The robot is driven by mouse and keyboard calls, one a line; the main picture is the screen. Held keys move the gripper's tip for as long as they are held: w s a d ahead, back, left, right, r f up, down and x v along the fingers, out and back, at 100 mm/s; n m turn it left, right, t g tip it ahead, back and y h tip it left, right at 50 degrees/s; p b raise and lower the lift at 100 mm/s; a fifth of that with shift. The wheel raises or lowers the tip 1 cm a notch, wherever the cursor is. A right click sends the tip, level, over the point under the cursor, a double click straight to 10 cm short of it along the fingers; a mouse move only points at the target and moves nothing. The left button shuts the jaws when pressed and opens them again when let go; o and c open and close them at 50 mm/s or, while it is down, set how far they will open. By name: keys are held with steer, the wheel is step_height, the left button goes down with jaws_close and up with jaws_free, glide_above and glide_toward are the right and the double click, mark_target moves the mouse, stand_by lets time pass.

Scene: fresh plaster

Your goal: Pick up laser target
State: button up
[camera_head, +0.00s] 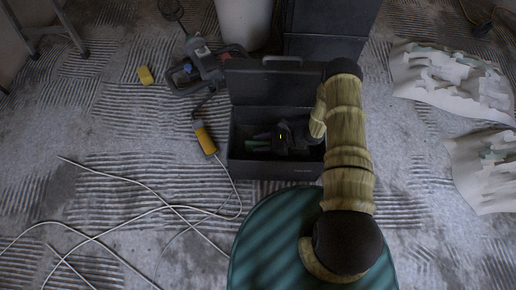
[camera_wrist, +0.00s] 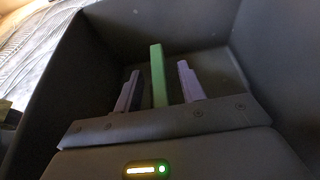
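The laser target (camera_wrist: 158,88) shows as a thin green upright plate inside the dark toolbox (camera_wrist: 105,30) in the wrist view. My gripper (camera_wrist: 158,71) is open, with one purple-grey finger on each side of the plate. A small gap shows between the plate and each finger. In the head view my gripper (camera_head: 282,138) is down inside the open toolbox (camera_head: 275,172). Green bits of the target (camera_head: 258,149) show to its left. The lower part of the plate is hidden behind my gripper's body.
The toolbox's raised lid (camera_head: 270,85) stands behind my gripper, and its walls are close around it. A yellow tool (camera_head: 204,137) with a cable lies left of the box. A power tool (camera_head: 200,65), a yellow block (camera_head: 145,75) and plaster-covered sheets (camera_head: 440,90) lie around.

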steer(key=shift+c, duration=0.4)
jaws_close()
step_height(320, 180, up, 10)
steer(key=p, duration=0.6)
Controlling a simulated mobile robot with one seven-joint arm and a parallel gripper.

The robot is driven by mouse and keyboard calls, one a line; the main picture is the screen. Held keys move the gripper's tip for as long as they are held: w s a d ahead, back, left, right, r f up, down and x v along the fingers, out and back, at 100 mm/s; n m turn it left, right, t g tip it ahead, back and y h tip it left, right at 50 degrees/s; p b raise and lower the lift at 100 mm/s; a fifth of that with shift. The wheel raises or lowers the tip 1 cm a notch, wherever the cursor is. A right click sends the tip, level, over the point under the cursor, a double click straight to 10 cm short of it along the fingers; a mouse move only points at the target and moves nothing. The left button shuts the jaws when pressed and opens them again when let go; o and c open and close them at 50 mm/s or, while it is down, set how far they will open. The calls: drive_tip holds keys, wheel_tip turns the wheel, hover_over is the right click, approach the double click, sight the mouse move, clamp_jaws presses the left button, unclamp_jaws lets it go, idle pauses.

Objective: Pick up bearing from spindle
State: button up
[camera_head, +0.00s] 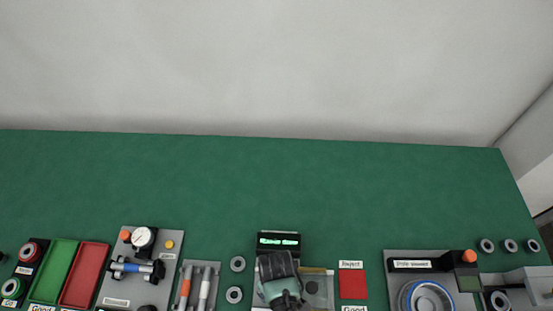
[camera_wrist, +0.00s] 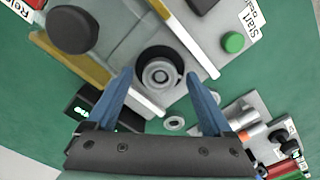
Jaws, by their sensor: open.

==*==

# [Exercise aim]
Make an exact copy of the records shown above, without the pictures.

# [The solution]
The robot is driven by mouse and keyboard calls, one a line; the main picture is the screen. Held keys move the gripper's tip for as long as they are held: w s a d ahead, back, left, right, r f up, down and x v along the fingers, out and back, at 100 mm/s; n m turn it left, right, t g tip it ahead, back and y h tip it left, right at 50 degrees/s; p b raise and lower the lift at 100 mm/s; a fifth of that with shift. The wheel raises or lowers the tip 1 cm a notch, wherever the cursor is. A right click sends the tip, level, over the point under the cursor, a double click straight to 10 cm short of it along the fingers; a mouse move only points at the target and moves nothing. The left button shuts the jaws when pressed and opens them again when let go; o and c open and close them at 50 mm/s or, while it is down, set how far they will open. By name: keys are held with steer, the wheel is step_height, the left button goes down with jaws_close and up with jaws_free, glide_above and glide_toward are the right and the double click, mark_target moves the mouse, stand_by lets time pass.

Scene: fresh plaster

Your goal: Pick up laser target
State: button up
[camera_head, +0.00s] 
[camera_wrist, +0.00s] 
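The laser target (camera_wrist: 158,88) shows as a thin green upright plate inside the dark toolbox (camera_wrist: 105,30) in the wrist view. My gripper (camera_wrist: 158,71) is open, with one purple-grey finger on each side of the plate. A small gap shows between the plate and each finger. In the head view my gripper (camera_head: 282,138) is down inside the open toolbox (camera_head: 275,172). Green bits of the target (camera_head: 258,149) show to its left. The lower part of the plate is hidden behind my gripper's body.
The toolbox's raised lid (camera_head: 270,85) stands behind my gripper, and its walls are close around it. A yellow tool (camera_head: 204,137) with a cable lies left of the box. A power tool (camera_head: 200,65), a yellow block (camera_head: 145,75) and plaster-covered sheets (camera_head: 440,90) lie around.

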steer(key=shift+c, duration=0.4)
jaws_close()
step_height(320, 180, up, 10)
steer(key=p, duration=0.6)
Controlling a simulated mobile robot with one seven-joint arm and a parallel gripper.

The robot is driven by mouse and keyboard calls, one a line; the main picture is the screen. Held keys move the gripper's tip for as long as they are held: w s a d ahead, back, left, right, r f up, down and x v along the fingers, out and back, at 100 mm/s; n m turn it left, right, t g tip it ahead, back and y h tip it left, right at 50 degrees/s; p b raise and lower the lift at 100 mm/s; a fifth of that with shift. The wheel raises or lowers the tip 1 cm a notch, wherever the cursor is. A right click sends the tip, level, over the point under the cursor, a double click straight to 10 cm short of it along the fingers; a mouse move only points at the target and moves nothing. The left button shuts the jaws when pressed and opens them again when let go; o and c open and close them at 50 mm/s or, while it is down, set how far they will open. The calls: drive_tip holds keys, wheel_tip turns the wheel, hover_over is the right click, approach the double click, sight the mouse move, clamp_jaws presses the left button, unclamp_jaws lets it go, idle pauses.

Objective: Pick up bearing from spindle
State: button up
[camera_head, +0.00s] 
[camera_wrist, +0.00s] 
Jaws, by their sensor: open.

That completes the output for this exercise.